◆ **Goal**:
For this exercise, write out exactly, and only, the lines running from the line that contains "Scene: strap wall" through the line that contains "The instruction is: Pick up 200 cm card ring".

<<<<

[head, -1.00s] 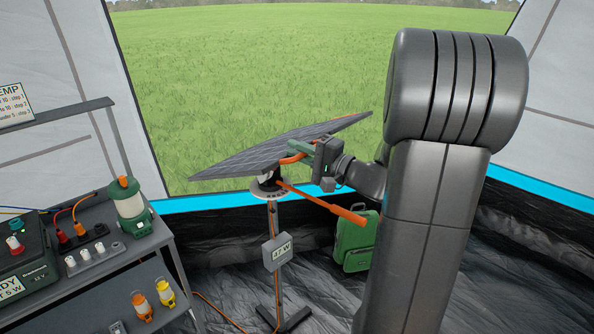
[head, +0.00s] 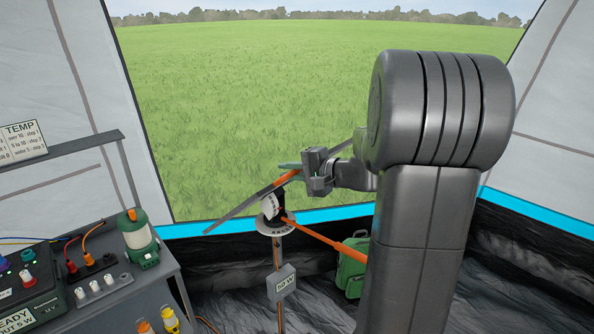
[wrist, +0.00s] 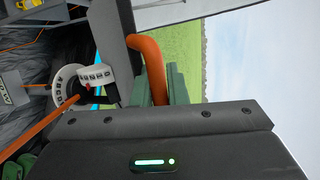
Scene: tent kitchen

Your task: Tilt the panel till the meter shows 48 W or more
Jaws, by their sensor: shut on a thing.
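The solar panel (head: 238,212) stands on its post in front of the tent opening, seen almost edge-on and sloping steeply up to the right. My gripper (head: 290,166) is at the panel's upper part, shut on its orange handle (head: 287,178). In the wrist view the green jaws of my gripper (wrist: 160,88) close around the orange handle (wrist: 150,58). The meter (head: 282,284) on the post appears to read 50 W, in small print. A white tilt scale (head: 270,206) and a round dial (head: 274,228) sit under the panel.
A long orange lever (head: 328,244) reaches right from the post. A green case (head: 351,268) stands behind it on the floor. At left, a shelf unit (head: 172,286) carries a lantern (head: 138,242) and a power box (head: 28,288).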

>>>>
<<<<

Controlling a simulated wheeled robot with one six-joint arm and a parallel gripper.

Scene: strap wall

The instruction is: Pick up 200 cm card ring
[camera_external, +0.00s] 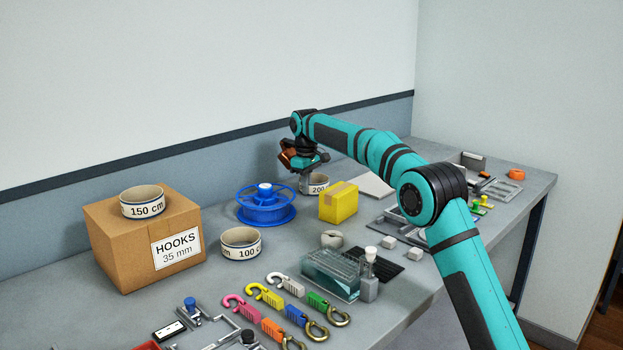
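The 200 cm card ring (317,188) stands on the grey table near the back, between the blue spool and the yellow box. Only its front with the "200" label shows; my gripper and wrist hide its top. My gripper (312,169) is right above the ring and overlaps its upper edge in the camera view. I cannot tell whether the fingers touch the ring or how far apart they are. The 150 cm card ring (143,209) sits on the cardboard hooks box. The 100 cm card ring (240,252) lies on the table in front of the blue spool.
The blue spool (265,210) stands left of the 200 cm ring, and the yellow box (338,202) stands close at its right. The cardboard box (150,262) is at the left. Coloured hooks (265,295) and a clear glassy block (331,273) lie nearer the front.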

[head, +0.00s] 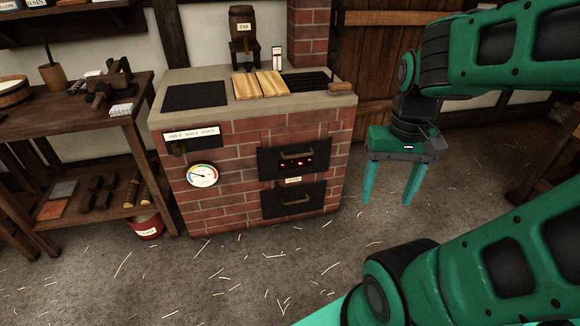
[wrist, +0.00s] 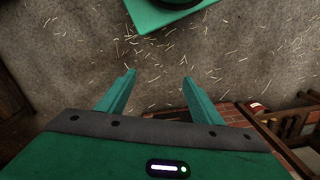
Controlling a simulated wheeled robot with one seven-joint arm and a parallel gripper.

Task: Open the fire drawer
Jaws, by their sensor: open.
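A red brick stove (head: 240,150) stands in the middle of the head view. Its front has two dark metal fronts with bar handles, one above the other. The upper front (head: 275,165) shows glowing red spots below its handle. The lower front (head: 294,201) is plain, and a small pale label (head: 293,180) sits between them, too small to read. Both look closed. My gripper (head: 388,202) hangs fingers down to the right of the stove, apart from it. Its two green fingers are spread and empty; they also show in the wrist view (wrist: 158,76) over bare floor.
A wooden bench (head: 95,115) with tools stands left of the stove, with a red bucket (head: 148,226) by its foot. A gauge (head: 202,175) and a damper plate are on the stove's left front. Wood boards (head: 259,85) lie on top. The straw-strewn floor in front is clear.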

>>>>

◆ **Final result**:
Scene: strap wall

The instruction is: Pick up 200 cm card ring

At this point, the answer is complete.